How does FramePack compare to other video generation models?

FramePack distinguishes itself from other video generation models through its exceptional efficiency and consistent quality over long sequences. While many models require significant computational resources and suffer from quality degradation over time (drifting), FramePack maintains consistent quality across hundreds of frames while running on modest hardware. Its O(1) computation complexity for streaming also means performance doesn't degrade with longer videos, unlike most other models.

Is FramePack suitable for real-time applications?

While FramePack is significantly more efficient than traditional video generation models, it's not yet designed for real-time applications at full quality.
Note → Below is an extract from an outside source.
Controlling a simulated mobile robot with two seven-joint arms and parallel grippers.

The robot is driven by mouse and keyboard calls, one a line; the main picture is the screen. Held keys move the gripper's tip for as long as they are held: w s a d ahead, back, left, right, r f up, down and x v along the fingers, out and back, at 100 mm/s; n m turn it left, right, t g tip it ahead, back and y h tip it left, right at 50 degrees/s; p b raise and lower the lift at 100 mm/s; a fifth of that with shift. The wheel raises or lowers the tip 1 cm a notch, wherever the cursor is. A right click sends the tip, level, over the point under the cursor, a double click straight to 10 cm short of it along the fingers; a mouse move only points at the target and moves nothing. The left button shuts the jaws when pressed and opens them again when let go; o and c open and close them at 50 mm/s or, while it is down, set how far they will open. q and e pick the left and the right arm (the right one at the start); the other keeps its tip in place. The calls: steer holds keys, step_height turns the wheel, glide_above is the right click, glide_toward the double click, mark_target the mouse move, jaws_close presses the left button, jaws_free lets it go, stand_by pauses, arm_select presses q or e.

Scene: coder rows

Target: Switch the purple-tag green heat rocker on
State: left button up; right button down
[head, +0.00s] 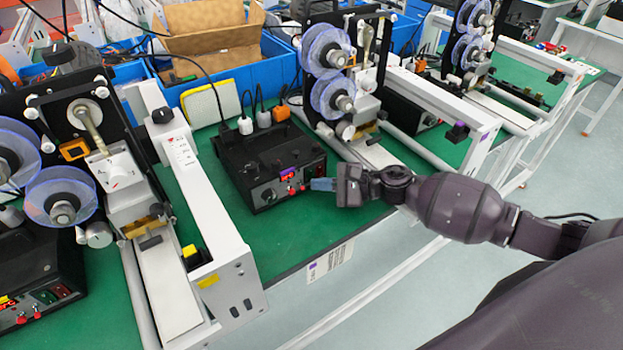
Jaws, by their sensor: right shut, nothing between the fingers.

However, with teacache optimization, it can achieve generation speeds of approximately 1.5 seconds per frame on high-end consumer GPUs like the RTX 4090. This makes it suitable for near-real-time applications where some latency is acceptable.

Can FramePack be integrated with other AI tools and workflows?

Absolutely. FramePack is designed with interoperability in mind and can be integrated into broader AI workflows and pipelines. It works well alongside other tools for image generation, video editing, and post-processing. The API is designed to be accessible and adaptable, allowing developers to incorporate FramePack into existing systems or build new applications around its capabilities.

What types of content is FramePack best suited for?

FramePack excels at generating consistent, high-quality video sequences from either initial images (image-to-video) or existing video contexts (video-to-video). It's particularly well-suited for applications requiring long-form content with consistent visual quality, such as narrative sequences, educational content, visual effects, and creative projects. The flexibility of its scheduling system also makes it adaptable to various content types and creative needs.